Fans often feel a personal connection to artists through their music. Are there any stories from fans that particularly touched you or highlighted the impact your music has had on their lives?
I’ve definitely had a few songs that have really resonated with particular fans which is crazy to think about. I’ve actually had one fan reach out to me and tell me that a particular song saved her life, she listened to it on a day where she was feeling really shit about something and was gonna go to the extremes but a particular lyric sort of got her out of that headspace. I’ve gotta say I’ve not really been more proud of anything that I’ve done than to hear that I can help people like that. Not to say that I’m, you know, a fucking hero but it’s really special that I can just help change one person’s life with my music. I’ve also had fans reach out about getting over breakups. I’ve had a recent song come out called ‘Introverted’ and it’s all about trying to knock smoking weed on the head and I’ve had a few people reach out to me and say ‘You know what, I heard your song and I’ve now been sober for a little bit’ or whatever. So all this shit is really special and I feel very privileged to have helped people.
Looking ahead, what are your goals and aspirations as an artist? Are there any new directions you’re excited to explore in your music, or any milestones you’re aiming to achieve?

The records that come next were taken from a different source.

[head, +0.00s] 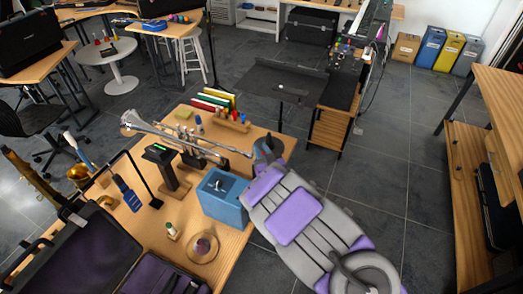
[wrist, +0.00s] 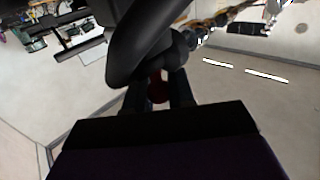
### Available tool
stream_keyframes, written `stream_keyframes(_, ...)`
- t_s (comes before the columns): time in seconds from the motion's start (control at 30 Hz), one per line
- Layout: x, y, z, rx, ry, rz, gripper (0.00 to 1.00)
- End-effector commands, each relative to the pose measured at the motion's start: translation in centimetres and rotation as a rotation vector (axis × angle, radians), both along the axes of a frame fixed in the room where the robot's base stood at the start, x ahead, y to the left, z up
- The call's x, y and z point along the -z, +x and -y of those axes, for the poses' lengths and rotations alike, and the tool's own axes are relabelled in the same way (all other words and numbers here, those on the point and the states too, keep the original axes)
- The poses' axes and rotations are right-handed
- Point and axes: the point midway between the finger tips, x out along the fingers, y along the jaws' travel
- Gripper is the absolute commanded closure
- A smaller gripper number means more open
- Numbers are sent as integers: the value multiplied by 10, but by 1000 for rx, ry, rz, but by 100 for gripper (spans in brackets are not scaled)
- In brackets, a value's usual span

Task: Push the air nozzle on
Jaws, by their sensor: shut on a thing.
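My gripper (head: 268,150) is at the right edge of the wooden table, close to the right end of the silver trumpet (head: 185,134) and above the blue box (head: 222,199). In the wrist view my gripper (wrist: 158,88) is dark and shut on a small dark red thing (wrist: 157,92), mostly hidden by the jaws and a black curved part in front. I cannot tell whether this red thing is the air nozzle. No other thing is clearly an air nozzle. I cannot tell whether the gripper touches the trumpet.
The wooden table (head: 236,246) also bears a black stand (head: 160,155), a blue-handled tool (head: 128,194), a round dish (head: 203,247) and an open black case (head: 80,254). A dark table (head: 270,84) stands behind. Grey floor (head: 400,190) is open to the right.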

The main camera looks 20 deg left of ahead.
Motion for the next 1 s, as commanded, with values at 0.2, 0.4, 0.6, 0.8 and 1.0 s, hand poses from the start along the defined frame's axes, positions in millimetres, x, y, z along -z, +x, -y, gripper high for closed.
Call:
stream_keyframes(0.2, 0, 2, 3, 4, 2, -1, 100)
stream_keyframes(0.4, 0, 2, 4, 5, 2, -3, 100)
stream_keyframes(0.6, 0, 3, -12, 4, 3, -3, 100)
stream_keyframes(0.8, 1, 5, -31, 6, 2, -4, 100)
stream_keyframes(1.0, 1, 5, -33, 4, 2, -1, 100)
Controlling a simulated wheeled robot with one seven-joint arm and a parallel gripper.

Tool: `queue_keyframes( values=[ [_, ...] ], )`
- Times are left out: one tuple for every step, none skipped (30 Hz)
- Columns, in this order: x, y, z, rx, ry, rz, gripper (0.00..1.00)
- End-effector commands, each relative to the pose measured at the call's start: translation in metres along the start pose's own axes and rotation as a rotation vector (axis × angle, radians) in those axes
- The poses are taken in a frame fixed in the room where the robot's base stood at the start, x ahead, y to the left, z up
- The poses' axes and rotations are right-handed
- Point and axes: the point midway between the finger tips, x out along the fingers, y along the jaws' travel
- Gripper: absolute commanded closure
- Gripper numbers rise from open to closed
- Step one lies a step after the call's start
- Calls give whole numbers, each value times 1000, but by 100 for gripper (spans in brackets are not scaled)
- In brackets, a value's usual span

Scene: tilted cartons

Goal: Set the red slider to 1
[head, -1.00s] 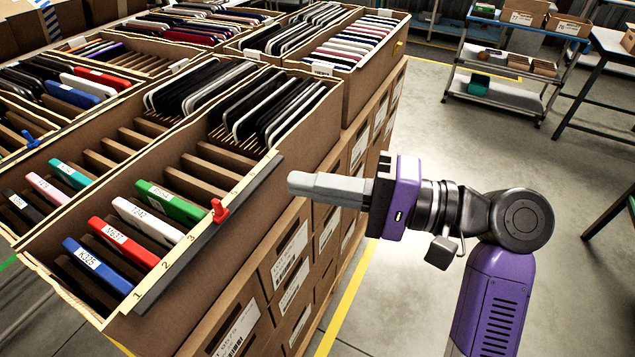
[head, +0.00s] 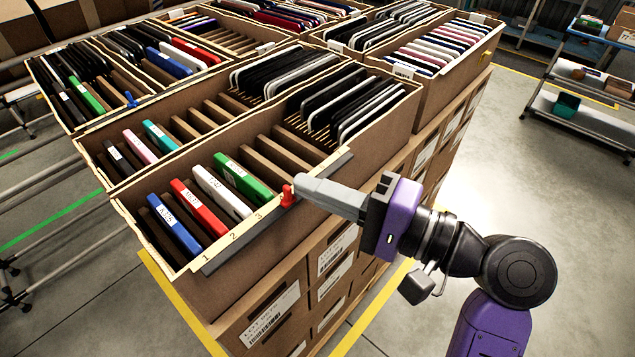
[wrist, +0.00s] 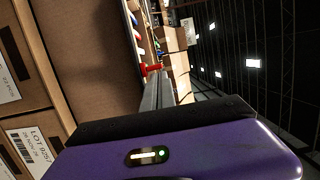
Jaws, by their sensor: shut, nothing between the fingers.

Well, I aspire to be a big artist to be honest. I would love to have a lot of great selling albums, I wanna play huge shows, big arenas, and just continue to enjoy what I’m doing. I know that I’ve got the ability to create great music, I’m just waiting for that one song to just go and once it does, I’m just gonna chase it like anything. I really do believe in myself and I do think that I have the ability to get there. I just wanna do as well as I can and reach the highest of my ability and I do believe that is pretty fucking high, do you know what I mean? But yeah, all the big ticks, all the big arenas, that’s the goal. And do you know what? I just wanna make loads of money as well so I can just buy myself a little studio somewhere and just continue to make music that I love. That’s the goal! Maybe pop a few kids out at some point as well.